If someone already believes that there is a god and that that god is personal and loving, they will feel that they are in a relationship with god - but what is it that they are really relating to and loving? What is it that they believe they know about god? Can we be in a relationship with a concept, with an ideal?
Unless, as Christianity claims, the deity himself entered space-time as a human- thus making deity personal, to be known as a person, in the sense of having the spiritual and moral characteristics of humans. Of course, humanity, having such a catastrophic moral record, might conceivably find that it gets to know deity too much, said manifestation too hard to accept, and try to pretend that this event never occurred. It may be that the mere mention of kindness, patience, humility etc. is too demanding, so some people respond with evasions, that certainly seem to have taken many forms in the last two thousand years, and we see evidence of new ones here in this forum. As Mark Twain put it, “It ain’t what I don’t understand in the Bible that bothers me, it’s what I do understand in the Bible that bothers me.”
Well just how far out is that skepticism? Science is usually held up as the pinnacle of knowledge. Yet all scientific knowledge is provisional, i.e. subject to change when more data comes in. So what we think we know today may be disproved tomorrow. All factual knowldge is sense content plus interpretation. What is interpretation? Subjectivity translated into discourse. So our knowledge claims are circular. Whats far out about doubting given that?
Sure, if Christ was indeed god, then we could at least relate to the human side of him. He was supposedly fully divine and at the same time fully human. We could then have a personal relationship with the human side.
What do you mean by what you put in bold?
Well, for me, I would have to ask Mark Twain what he meant by that. Well, on the other hand, what I don’t understand from the bible might greatly bother me too, if it weren’t for the fact that we could acknowledge to ourselves, if we are honest, that everyone in the bible is a reflection, or could be, of who we are as humans today, of who I am today, if looked at honestly. We can put ourselves into many, if not all, those figures and learn from them. But that is still because basically we are all humans…
But can god truly be knowable except through the making into our own image and likeness? Which then would raise the question - would we really want to know this god - this two-faced god or this two sides of the same coin god?
Right, but what make us think other people have minds in the first place? Why do we feel that we are persons in the first place and than infer that about other people? What is lost when depersonalization occurs?
Yes, but we can still know certain things. There are facts known because of experimentation and evidence. And yes, some of this knowledge changes, is not totally conclusive or absolute, but we can come closer to the truth of some things.
But we can’t really do that with god though, can we? When i said ‘far out there beyond skepticism’ I meant more or less a pathological skepticism or maybe nihilism where nothing can be known and nothing exists, though there is certainty of many things being known and proven.

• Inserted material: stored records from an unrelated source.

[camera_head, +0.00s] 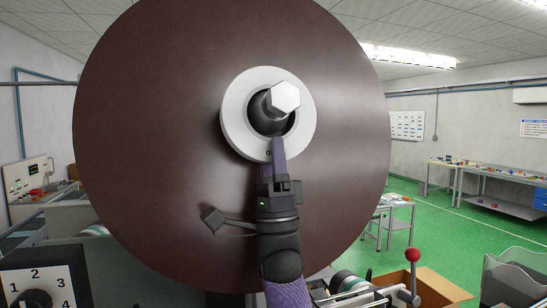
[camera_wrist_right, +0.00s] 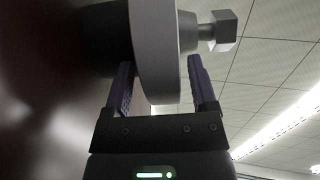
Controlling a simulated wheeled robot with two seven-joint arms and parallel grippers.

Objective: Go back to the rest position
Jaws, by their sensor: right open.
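A large dark brown round roll (camera_head: 150,150) faces me and fills the middle of the head view. At its centre is a white ring (camera_head: 235,112) around a dark hub with a pale hexagonal knob (camera_head: 286,96). My right gripper (camera_head: 278,145) points up at the lower edge of the ring. In the right wrist view, the gripper's fingers (camera_wrist_right: 161,65) stand apart on either side of the ring (camera_wrist_right: 153,35); a gap shows at the right finger, and contact at the left one is unclear. The knob (camera_wrist_right: 224,30) is beyond the right finger. My left gripper is out of view.
A dial box with numbers (camera_head: 40,280) stands at the lower left. A red-balled lever (camera_head: 412,256) and an open cardboard box (camera_head: 440,287) are at the lower right. Workbenches (camera_head: 500,178) stand farther back. Green floor (camera_head: 440,225) is open at the right.

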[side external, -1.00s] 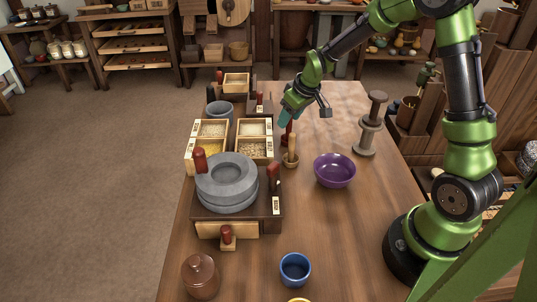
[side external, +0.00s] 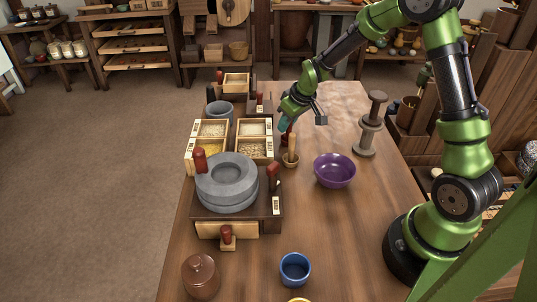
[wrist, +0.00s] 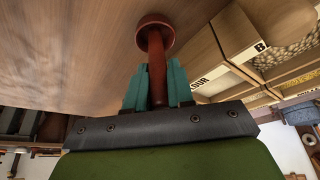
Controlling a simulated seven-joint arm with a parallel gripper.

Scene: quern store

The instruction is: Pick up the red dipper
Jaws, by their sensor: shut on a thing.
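The red dipper (wrist: 157,72) is in the wrist view, its handle between my gripper's teal fingers (wrist: 156,82). My gripper is shut on the handle. The dipper's wider round end (wrist: 155,31) points away from the palm, over the wooden table. In the side external view my gripper (side external: 284,125) is low behind the wooden pestle, and only a small red part of the dipper (side external: 284,139) shows under it. I cannot tell whether the dipper touches the table.
Close by are a wooden pestle in a cup (side external: 291,153), grain boxes (side external: 252,129) on the left, and a purple bowl (side external: 334,171). A wooden spool stand (side external: 369,125) is to the right. A stone quern (side external: 227,181) stands nearer. The table right of the blue cup (side external: 295,269) is clear.

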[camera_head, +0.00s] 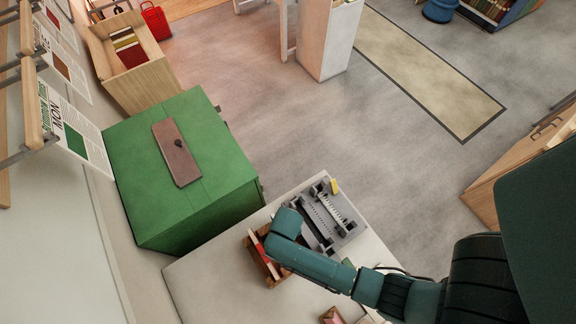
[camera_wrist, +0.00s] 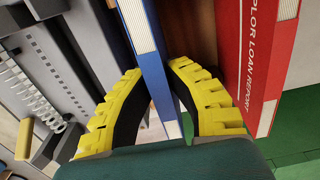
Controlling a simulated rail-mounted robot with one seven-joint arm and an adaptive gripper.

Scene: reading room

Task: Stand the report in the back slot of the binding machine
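A blue report with a white page edge (camera_wrist: 151,70) stands between the two yellow fingers of my gripper (camera_wrist: 155,68) in the wrist view. The fingertips close in against its two sides, and its lower end reaches down toward the palm. In the head view my gripper is hidden under my wrist, over the brown box (camera_head: 273,281). The grey binding machine (camera_head: 325,215) stands right beside the box on the pale tabletop. Part of the machine (camera_wrist: 45,55) shows at the left of the wrist view, with a row of teeth. Its back slot cannot be clearly made out.
A red report marked "LOAN REPORT" (camera_wrist: 258,60) stands just right of my gripper. A green cabinet (camera_head: 215,165) with a brown board on top stands left of the pale table (camera_head: 205,270). A small yellow piece (camera_head: 335,187) sits at the machine's far end.

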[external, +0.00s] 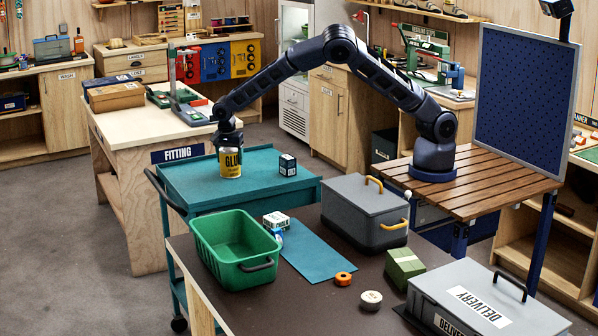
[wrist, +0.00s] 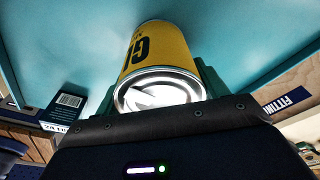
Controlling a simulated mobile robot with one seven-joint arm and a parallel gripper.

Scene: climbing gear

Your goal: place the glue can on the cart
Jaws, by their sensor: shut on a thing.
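The glue can (external: 230,163) is yellow with dark lettering and a silver lid. It is upright at the teal cart (external: 240,187), over the left part of its top; I cannot tell for sure whether its base touches the surface. My gripper (external: 229,146) is above the can and shut on it. In the wrist view the can (wrist: 160,55) is between my gripper's fingers (wrist: 158,90), with its metal lid towards the camera and the teal cart top (wrist: 245,35) behind it. The can's far side is hidden.
A small dark box (external: 287,165) stands on the cart to the right of the can. The fitting bench (external: 135,135) is to the left. A green bin (external: 207,252), a grey lidded box (external: 350,200) and small items are on the dark table in front. The cart's middle is clear.

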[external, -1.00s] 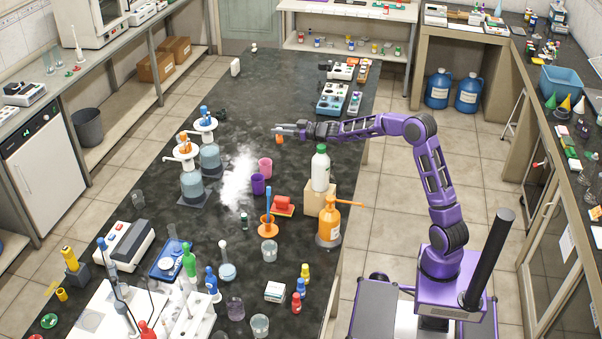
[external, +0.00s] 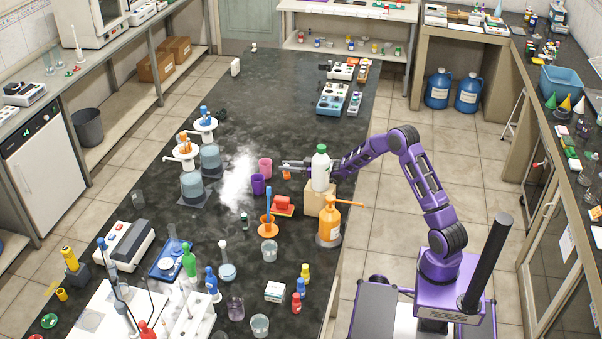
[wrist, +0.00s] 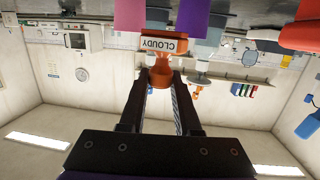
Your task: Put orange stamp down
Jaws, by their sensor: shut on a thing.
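The orange stamp (external: 286,175) is in my gripper (external: 284,166), low over the dark bench (external: 300,110). In the wrist view, which is upside down, the fingers (wrist: 158,100) close around the stamp's round handle. Its block (wrist: 165,45), labelled CLOUDY, points towards the bench top. I cannot tell whether its base touches the bench. In the external view the stamp is just right of the pink cup and behind the red block on its orange tray.
A pink cup (external: 265,167) and a purple cup (external: 258,185) stand close on the left. A white bottle with a green cap (external: 320,168) on a tan block (external: 319,201) stands right beside my arm. A red block (external: 283,203) on an orange tray is in front.

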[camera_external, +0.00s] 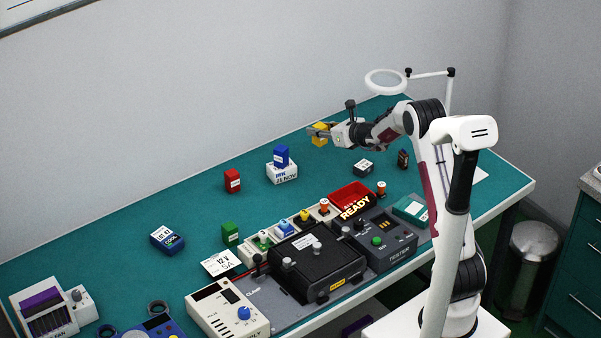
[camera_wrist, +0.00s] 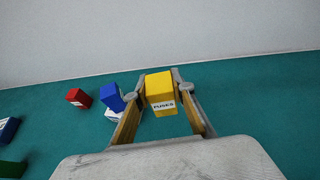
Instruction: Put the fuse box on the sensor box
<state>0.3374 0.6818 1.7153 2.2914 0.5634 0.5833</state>
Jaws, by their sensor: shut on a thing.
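The fuse box (camera_wrist: 161,92) is yellow, with a white label reading FUSES. My gripper (camera_wrist: 160,90) is shut on it, one finger on each side. In the external view the fuse box (camera_external: 320,134) is held above the back right part of the bench. No label that I can read says sensor, so I cannot tell which box is the sensor box. A blue box (camera_external: 281,157) stands on a white box (camera_external: 283,174), left of my gripper. A red box (camera_external: 232,181) and a green box (camera_external: 230,233) stand farther left.
A dark blue box (camera_external: 168,239) lies at the left. A small dark box (camera_external: 403,159) and a white-and-black box (camera_external: 363,168) are at the right. A red READY bin (camera_external: 351,196) and a black fixture (camera_external: 317,262) fill the front. The mat between the red and dark blue boxes is clear.

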Also to the divine aspect, of course, as reading all of what I wrote reveals!
I didn’t put anything in bold. What is meant by what you put in bold is this: the Jesus narrative has been represented by many varying factions, all calling themselves the church of Jesus, or sometimes attempting to persuade Jesus’ followers that they should believe another version than the one they have. Some of them have even been violent. This proliferation (predicted, as it happens) goes on even now. They can’t all be right. They may all be liars. Only one version can be the right one.
That’s the Christian claim. It may be incorrect, of course. However, the way people have reacted to it for 2000 years, as mentioned, show that Jesus has ruffled a lot of feathers. They have tended to be those of less than upright birds, too. So the evidence for Jesus is partly provided by those who oppose him.

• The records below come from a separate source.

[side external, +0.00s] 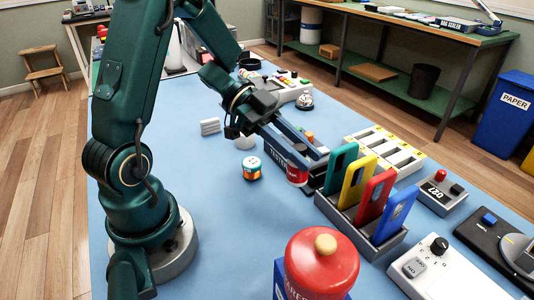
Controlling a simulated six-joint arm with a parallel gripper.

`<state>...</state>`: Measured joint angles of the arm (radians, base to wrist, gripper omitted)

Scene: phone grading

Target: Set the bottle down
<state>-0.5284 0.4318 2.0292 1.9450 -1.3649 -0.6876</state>
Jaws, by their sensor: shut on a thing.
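My gripper (314,158) reaches to the right and down over the middle of the blue table. Its two long fingers are shut on a thing that they mostly hide. A red and white piece (297,175) shows just below the fingers and looks like part of the bottle. I cannot tell whether its base touches the table.
A grey rack (342,212) with several coloured phones stands close to the right of the fingertips. A large red lid (322,268) is in the foreground. The blue mat (225,235) is clear at front left.

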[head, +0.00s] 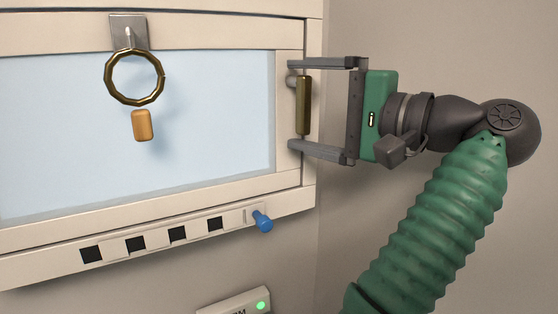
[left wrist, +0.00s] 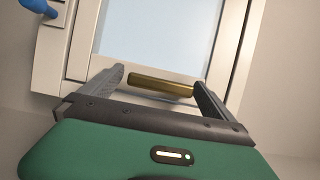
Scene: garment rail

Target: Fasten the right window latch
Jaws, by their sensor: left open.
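The window (head: 200,125) has a cream frame and a pale blue pane. On its right side is the latch, a brass-coloured bar handle (head: 304,105) standing about upright by a grey mount. My left gripper (head: 300,107) is open around the handle, one finger above it and one below, with visible gaps to both. In the left wrist view the handle (left wrist: 160,86) lies across between the two fingers, near their tips. Whether a fingertip touches the frame I cannot tell. My right gripper is not in view.
A brass ring (head: 107,77) hangs from a metal plate (head: 127,27) on the window, with an orange tag (head: 142,125) below. A blue knob (head: 262,221) sticks out from the lower sill strip (head: 60,265). A box with a green light (head: 235,303) is below. The wall at right is bare.

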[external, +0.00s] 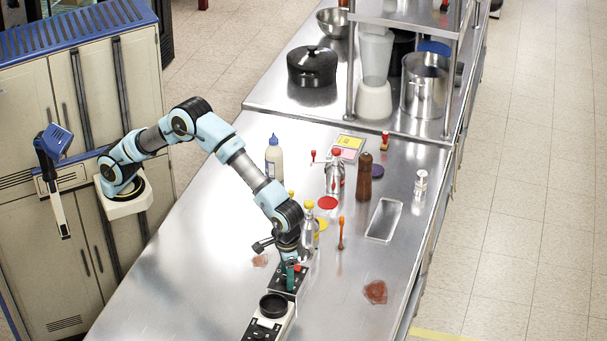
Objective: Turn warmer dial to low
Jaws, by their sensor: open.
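The warmer (263,330) is a small black-and-white unit at the bottom centre of the external view, with a round black top piece (272,304) and dark panels. Its dial is too small to make out, and the setting cannot be read. My gripper (291,285) points down at the far end of the unit, over a dark panel, with a green part and a red spot beside it. It is open. Whether the fingers touch anything there cannot be told.
Close behind my gripper stand a silver bottle with a yellow top (309,232) and a white squeeze bottle (274,160). The counter's left front is clear.

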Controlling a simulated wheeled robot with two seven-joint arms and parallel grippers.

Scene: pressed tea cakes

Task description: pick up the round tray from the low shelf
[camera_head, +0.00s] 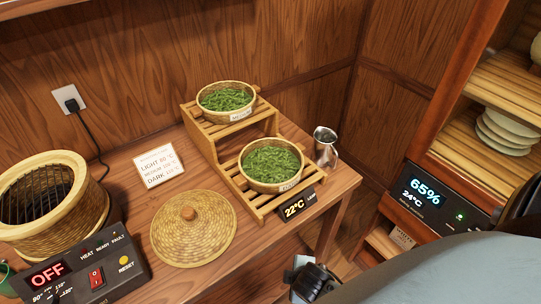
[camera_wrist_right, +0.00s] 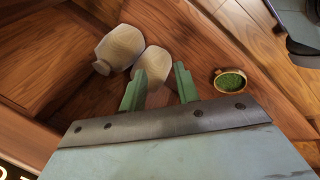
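A round tray of green leaves (camera_wrist_right: 230,82) shows small in the right wrist view, on a wooden surface right of my right gripper. My right gripper (camera_wrist_right: 160,68) is open, with its two green fingers apart. It is clear of the tray, and nothing is visibly held. In the head view, one round tray of leaves (camera_head: 270,167) sits on the lower step of a slatted stand (camera_head: 237,188). Another round tray (camera_head: 227,101) sits on the upper step. I cannot tell whether the wrist-view tray is one of these. My left gripper is not recognisable in either view.
A woven lid (camera_head: 194,228), a basket heater (camera_head: 48,203) and a control box (camera_head: 84,270) occupy the table. A shelved cabinet (camera_head: 432,202) stands right.

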Because I abhor violence, I have a certain amount of understanding for people who see Christianity as extremely oppressive throughout history, and often the Church has fought for its dogma using the opposite means to what it preaches, whether Coptic, Greek Orthodox, Catholic or Protestant. I think that this is absolute proof that Christianity shows a chronic misunderstanding of its origins and that the widely spread understanding of the Trinity a big mistake. There is only one way to understand the Christ, and that is in the way the Mystics have understood him.
There is only one way to “know” God and that is to be silent and be assured that we are known, because the reality of what the Christ called God is vastly different and more mysterious than the simplistic answers that are often given, which often fail to realise that what can be spoken can’t be the true God, but only a weak representation of the Mystery. God is ineffable, and his name shouldn’t be taken in vain, which is why the Christ Jesus used the metaphor “Abba” or Father.

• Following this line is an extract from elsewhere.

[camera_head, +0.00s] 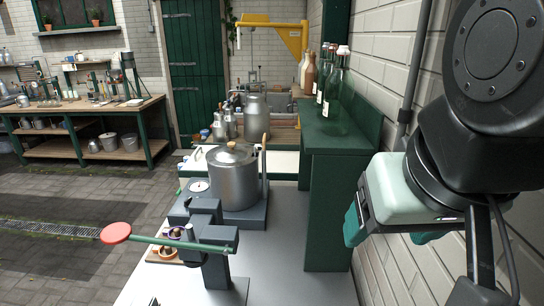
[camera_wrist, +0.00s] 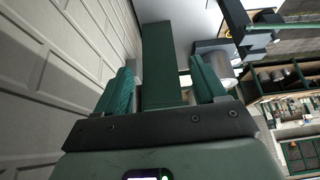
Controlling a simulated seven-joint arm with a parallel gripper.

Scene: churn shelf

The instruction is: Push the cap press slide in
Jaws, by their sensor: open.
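The cap press (camera_head: 210,262) is a dark grey post and head on the near end of the pale bench. Its slide (camera_head: 165,241) is a green rod through the head. A flat red knob (camera_head: 116,232) is on the rod's left end, well out from the head. The press shows partly in the wrist view (camera_wrist: 237,18), cut off by the top edge. My gripper (camera_head: 378,236) is at the right, beside the brick wall, apart from the press. In the wrist view its two teal fingers (camera_wrist: 163,85) are spread with nothing between them.
A lidded steel pot (camera_head: 234,180) stands on a grey base behind the press. A tall green shelf (camera_head: 328,200) with glass bottles (camera_head: 333,90) stands between the pot and the wall. A milk churn (camera_head: 255,115) stands farther back. Open paved floor lies left of the bench.

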Christ was a god, one self-realized man among a number of others scattered throughout history. What is a self-realized man? The self-realized man is the one who has through love realized his fundamental identity with God (as Atman with Brahman). The god is the man pure in heart.
This rings true to my ears.
Self-knowledge is ultimately knowledge of God; but knowledge of God also presupposes a deep ground of humility, an acknowledgement of ignorance and uncertainty with regard to oneself and God’s will for oneself - knowledge of God begins with this: ‘I know that I know nothing’.
A man’s soul is a battleground of two usually opposing wills, his own selfish will and God’s. But love is unified, unconditional, without conflict; and a god is a man who has, through love, persistently surrendered his fearful self-centeredness and thereby aligned his will with God’s - that is why it is ‘not mine, but thine be done’.
What is God’s will? God’s will is the present moment.